Qu’écrit-on dans un carnet de voyage? On écrit peu chez les USK semble-t-il. Le carnet de voyage peut commencer en écrivant ce qu’on rêve de cette destination, ses attentes, ses craintes… Quand on se documente (ou pas) sur la destination, les notes prises peuvent déjà commencer le carnet de voyage.
Dessiner seul ou en groupe? Historiquement, plutôt seul ; aujourd’hui, les voyages de peintres et les stages de carnet de voyage sont légion.
La pratique du dessin en plein air est par principe individuelle (mais d’autres solutions existent et m’enthousiasment : j’ai envie de tester!). D’où la difficulté, quand on voyage en groupe avec des non-dessinateurs/peintres, de s’accorder au rythme des non peintres/dessinateurs.
Montrer ou pas ses carnets de voyage? (en dehors de la “mode” des carnets de voyage et du marketing qui surfe dessus). A qui? Comment? Aucune obligation! c’est comme vos photos de vacances : ça ennuie certains, en enthousiasme d’autres, mais c’est surtout à vous que ça fait plaisir!
Une donnée n’est pas évoquée par les USK : les dessins faits sur place et la place de ces carnets dans la pratique artistique des auteurs… Sans doute parce qu’ils se définissent davantage comme des témoins que comme des artistes (ce que certains sont aussi).
Quel statut pour les carnets? carnet d’inspiration? matrice? carnet d’exploration?

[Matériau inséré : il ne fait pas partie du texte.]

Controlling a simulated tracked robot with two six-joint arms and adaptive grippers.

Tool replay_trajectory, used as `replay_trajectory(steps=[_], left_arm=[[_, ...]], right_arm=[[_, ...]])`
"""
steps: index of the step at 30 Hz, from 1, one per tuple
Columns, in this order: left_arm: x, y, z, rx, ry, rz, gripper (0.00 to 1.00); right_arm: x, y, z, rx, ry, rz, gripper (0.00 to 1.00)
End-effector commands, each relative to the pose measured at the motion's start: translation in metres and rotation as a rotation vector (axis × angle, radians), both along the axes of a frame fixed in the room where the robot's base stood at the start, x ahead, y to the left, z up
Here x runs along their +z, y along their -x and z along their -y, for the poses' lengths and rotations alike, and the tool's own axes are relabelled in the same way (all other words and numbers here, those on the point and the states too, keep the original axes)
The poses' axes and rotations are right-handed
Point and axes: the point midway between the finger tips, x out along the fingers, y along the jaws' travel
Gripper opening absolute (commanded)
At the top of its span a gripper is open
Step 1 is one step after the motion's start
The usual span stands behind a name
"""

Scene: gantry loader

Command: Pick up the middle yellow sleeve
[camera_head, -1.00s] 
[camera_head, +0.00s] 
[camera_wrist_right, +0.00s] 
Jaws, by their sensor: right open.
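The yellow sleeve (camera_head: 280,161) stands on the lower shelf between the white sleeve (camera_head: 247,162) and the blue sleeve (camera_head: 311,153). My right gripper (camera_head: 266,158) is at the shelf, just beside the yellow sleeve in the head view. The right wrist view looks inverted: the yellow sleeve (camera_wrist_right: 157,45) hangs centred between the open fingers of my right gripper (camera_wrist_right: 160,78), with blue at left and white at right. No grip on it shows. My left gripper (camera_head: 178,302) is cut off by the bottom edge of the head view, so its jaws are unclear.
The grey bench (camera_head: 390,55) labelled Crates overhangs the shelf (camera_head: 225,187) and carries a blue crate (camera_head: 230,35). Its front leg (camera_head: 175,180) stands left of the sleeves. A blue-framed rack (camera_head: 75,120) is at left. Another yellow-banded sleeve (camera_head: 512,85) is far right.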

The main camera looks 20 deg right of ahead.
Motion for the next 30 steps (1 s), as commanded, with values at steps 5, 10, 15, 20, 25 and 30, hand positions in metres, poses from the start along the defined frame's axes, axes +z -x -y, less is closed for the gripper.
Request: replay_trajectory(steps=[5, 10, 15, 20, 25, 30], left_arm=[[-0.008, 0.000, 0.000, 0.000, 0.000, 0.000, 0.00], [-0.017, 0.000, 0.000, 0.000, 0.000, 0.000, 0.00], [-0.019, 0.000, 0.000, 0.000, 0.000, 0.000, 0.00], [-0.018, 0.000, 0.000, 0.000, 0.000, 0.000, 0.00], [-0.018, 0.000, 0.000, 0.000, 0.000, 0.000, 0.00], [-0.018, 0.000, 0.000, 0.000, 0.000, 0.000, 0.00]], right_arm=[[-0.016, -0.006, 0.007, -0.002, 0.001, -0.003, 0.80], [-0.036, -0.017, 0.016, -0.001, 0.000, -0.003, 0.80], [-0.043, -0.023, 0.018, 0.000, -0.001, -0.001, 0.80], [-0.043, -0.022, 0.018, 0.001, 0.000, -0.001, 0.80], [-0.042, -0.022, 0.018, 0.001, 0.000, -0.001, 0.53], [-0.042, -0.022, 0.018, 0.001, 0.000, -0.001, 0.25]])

Chez les carnettistes historiques, ceux qui sont peintres par ailleurs y puisent des sujets, des couleurs, des motifs. Pour les carnettistes botanistes et zoologistes, c’est un moyen de collecte, d’étude et de vulgarisation.
D’un autre côté, le carnet comme le croquis urbain se suffir à lui-même.
Pour moi, la grande différence est la richesse et la variété des approches dans le carnet de voyage, l’exploitation artistique me semble plus fertile pour créer des œuvres que de simples carnets urbanistiques. Mais ça dépend des sujets de prédilection du peintre, après tout.
Je vais aller poser quelques questions à des peintres-carnettistes et des peintres-USK pour voir si leurs réponses s’opposent ou se rejoignent.
Ça vous a donné envie d’attraper un carnet et de prendre votre vélo pour voyager?